If two variables show a direct variation, it means that y increases/decreases each time x increases/decreases, this means that, if x increases, so do y, and if x decreases, y decreases as well.
You can express it as:
[tex]y=kx[/tex]Where "k" represents the constant fo variation
If two variables have an inverse relationship, as x increases, y decreases, and vice versa.

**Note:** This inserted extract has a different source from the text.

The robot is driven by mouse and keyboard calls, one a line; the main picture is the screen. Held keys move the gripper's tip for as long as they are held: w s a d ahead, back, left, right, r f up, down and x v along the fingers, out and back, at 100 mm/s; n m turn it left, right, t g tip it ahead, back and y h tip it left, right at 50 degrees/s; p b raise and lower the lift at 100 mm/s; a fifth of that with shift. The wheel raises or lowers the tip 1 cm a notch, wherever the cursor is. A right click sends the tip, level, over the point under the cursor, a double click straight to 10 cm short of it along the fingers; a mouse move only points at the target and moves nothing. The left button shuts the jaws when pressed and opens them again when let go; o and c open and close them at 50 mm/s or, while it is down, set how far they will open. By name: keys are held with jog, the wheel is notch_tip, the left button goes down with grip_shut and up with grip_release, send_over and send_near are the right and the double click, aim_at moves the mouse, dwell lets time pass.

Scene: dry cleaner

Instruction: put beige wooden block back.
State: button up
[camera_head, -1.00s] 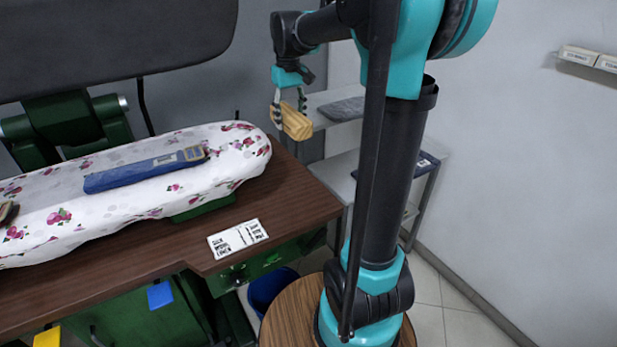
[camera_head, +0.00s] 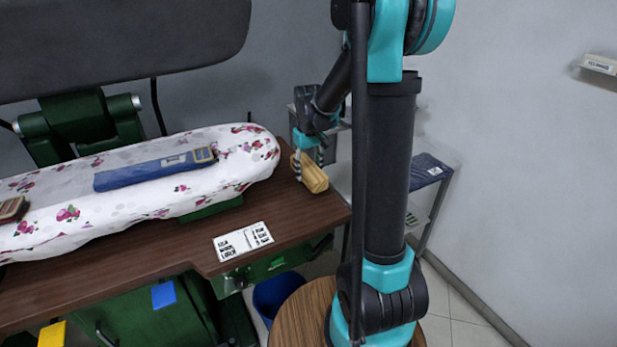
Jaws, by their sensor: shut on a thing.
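The beige wooden block (camera_head: 313,176) is in my gripper (camera_head: 304,162), near the right end of the brown table. My gripper is shut on the block, with its fingers pointing down. The block looks tilted and overlaps the table's right back edge in the picture. I cannot tell whether it touches the tabletop. The far finger is partly hidden by the block.
A flowered ironing board (camera_head: 150,205) lies on the brown table (camera_head: 305,215), with a blue folded item (camera_head: 150,171) on it. A white card (camera_head: 243,241) lies at the front. A grey shelf (camera_head: 433,180) stands behind my arm. A blue bin (camera_head: 276,294) is below.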

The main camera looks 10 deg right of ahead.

You can express this relationship as follows:
[tex]y=\frac{k}{x}[/tex]For table "a" the values of y decrease as the values of x increase, to determine if they vary proportionally, you have to determine the value of k for each ordered pair:
To determine the constant of proportionally you have to multiply both coordinates:
[tex]k=xy[/tex]1) (-3,16)
[tex]k_1=(-3)\cdot16=-48[/tex]2) (4,-12)
[tex]k_2=4\cdot(-12)=-48[/tex]3) (6,-8)
[tex]\begin{gathered} k_3=6\cdot(-8) \\ k_3=-48 \end{gathered}[/tex]The constant of proportionality is equal for all sets of values, so you can say the relationship is proportionally inverse following the equation:
[tex]y=-\frac{48}{x}[/tex]For table "b", If you compare the first two sets of values, it seems that y decreases as x increases. But If you compare the second and third ordered pairs, x increases and y is constant.
Since y does not vary for x=4 and x=6, then you can conclude that the relationship does not show a direct or indirect relationship.